Allerdings wird die Frage der Bewertung und Gewichtung und der Bündelung von Präferenzen vor allem wegen der offenen Werturteilsfrage nicht befriedigend beantwortet. Aus der theoretischen Diskussion über die gesellschaftliche Wohlfahrt lassen sich deswegen keine unmittelbaren Handlungsanleitungen ableiten. Vielfach ist deswegen die Maximierung der Wohlfahrt auf die Steigerung des Bruttosozialproduktes verkürzt worden. Allerdings hat die Forschungsarbeit zu sozialen Indikatoren mit ihren Operationalisierungsbemühungen handhabbare Alternativen aufgezeigt.
In praxi wird das politisch und ökonomisch entschieden, nämlich durch den politisch definierten gesetzlichen Rahmen, die parlamentarisch legitimierte Wirtschaftspolitik und das ökonomische Handeln von Unternehmen, Arbeitnehmern und Konsumenten (dezentral, wie es zur Marktwirtschaft gehört).

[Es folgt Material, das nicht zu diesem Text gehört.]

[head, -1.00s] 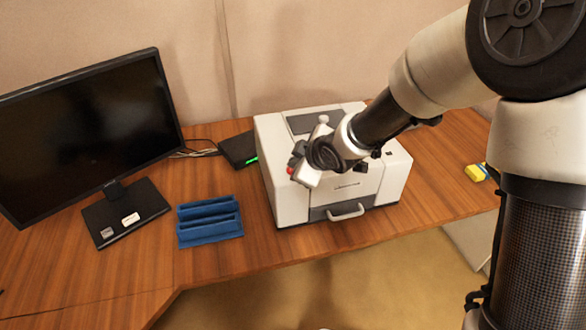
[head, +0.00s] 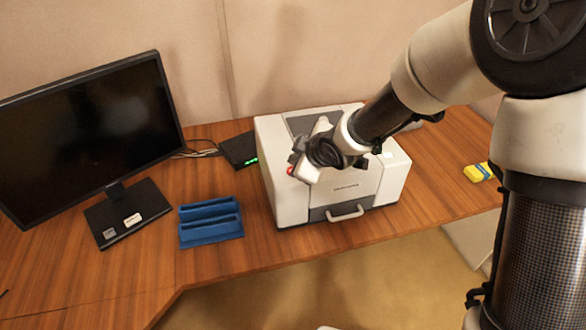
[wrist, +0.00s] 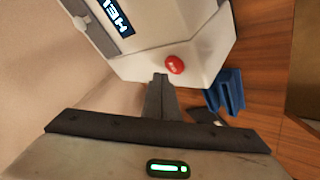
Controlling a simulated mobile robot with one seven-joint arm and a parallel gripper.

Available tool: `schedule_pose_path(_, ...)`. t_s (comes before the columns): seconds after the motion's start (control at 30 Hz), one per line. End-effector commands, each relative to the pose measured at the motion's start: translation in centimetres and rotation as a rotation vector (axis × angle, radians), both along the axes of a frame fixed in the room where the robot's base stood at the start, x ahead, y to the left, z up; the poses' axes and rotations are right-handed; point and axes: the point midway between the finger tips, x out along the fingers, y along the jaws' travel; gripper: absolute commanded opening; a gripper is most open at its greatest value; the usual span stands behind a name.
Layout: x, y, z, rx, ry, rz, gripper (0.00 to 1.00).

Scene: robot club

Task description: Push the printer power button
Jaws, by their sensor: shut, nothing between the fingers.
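The white and grey printer (head: 290,205) stands on the wooden desk, with my arm across its top. A round red button (wrist: 174,64) sits on its pale casing in the wrist view. A bit of the red button (head: 291,170) also shows in the head view, beside my gripper (head: 299,158). In the wrist view my gripper (wrist: 160,77) is shut and empty. Its tip appears just below and left of the button; whether it touches the casing I cannot tell. A lit display (wrist: 117,16) with letters shows on the printer in the wrist view.
A black monitor (head: 90,130) stands at the left. A blue rack (head: 210,232) is left of the printer. A black box with a green light (head: 238,150) sits behind it. A yellow and blue item (head: 478,172) lies at the right. The desk's front edge is close.

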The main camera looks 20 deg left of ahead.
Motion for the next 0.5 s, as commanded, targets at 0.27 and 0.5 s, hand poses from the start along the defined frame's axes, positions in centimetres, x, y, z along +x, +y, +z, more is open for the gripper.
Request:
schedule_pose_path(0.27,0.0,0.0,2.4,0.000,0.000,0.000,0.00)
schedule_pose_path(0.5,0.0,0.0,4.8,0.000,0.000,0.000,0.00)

Im Einzelnen ergeben sich die Prioritäten praktischer Wirtschaftspolitik:

a) aus den gesetzlichen und verfassungsrechtlichen Vorgaben. Verfassungsrechtlich sind vor allem relevant: Eigentumsgarantie, Sozialbindung, Berufs- und Niederlassungsfreiheit, Tarifautonomie, Vertragsfreiheit, Sozialstaatsgarantie, Einheitlichkeit der Lebensverhältnisse, wobei die Interpretation Regierungen und Parlament weitgehend überlassen bleibt.
Überstaatliche Ziele aus Völkerrecht und zwischenstaatlichen Verträgen, in diesem Zusammenhang, z.B. aus GATT, IWF und EG- Verträgen, sind zu beachten.

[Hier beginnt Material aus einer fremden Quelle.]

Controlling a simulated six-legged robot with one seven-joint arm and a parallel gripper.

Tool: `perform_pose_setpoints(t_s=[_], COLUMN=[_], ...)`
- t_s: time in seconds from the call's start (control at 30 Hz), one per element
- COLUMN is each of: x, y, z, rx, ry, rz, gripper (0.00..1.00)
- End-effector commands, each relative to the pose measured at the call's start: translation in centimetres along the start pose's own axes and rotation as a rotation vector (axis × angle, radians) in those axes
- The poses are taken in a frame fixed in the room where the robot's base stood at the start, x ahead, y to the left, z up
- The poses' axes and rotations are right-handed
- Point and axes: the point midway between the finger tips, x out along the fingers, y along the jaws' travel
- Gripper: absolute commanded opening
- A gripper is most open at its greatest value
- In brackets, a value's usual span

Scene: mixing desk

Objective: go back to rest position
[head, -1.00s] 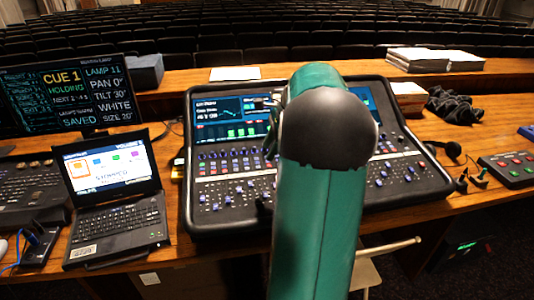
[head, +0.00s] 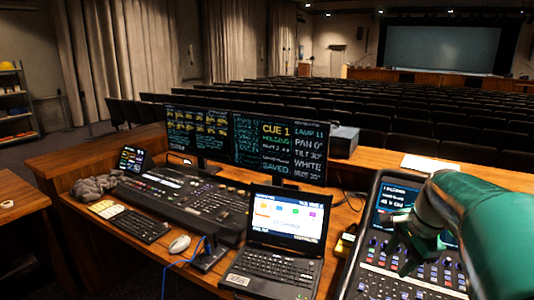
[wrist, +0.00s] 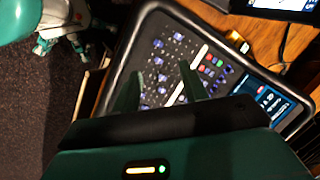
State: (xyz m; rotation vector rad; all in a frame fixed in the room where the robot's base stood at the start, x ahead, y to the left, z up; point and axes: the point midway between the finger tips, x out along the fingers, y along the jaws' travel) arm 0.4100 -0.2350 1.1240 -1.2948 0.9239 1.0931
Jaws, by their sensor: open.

Zu den wichtigsten gesetzlichen Vorgaben gehören das STABG, das Vorgaben für Preisstabilität, Wachstum, Beschäftigung und außenwirtschaftliches Gleichgewicht enthält, das Wettbewerbs- und Kartellrecht (Konkurrenzerhalt, Marktpreise), das Haushaltsrecht (Begrenzung der Kreditaufnahme, und die Arbeitsförderung u.a.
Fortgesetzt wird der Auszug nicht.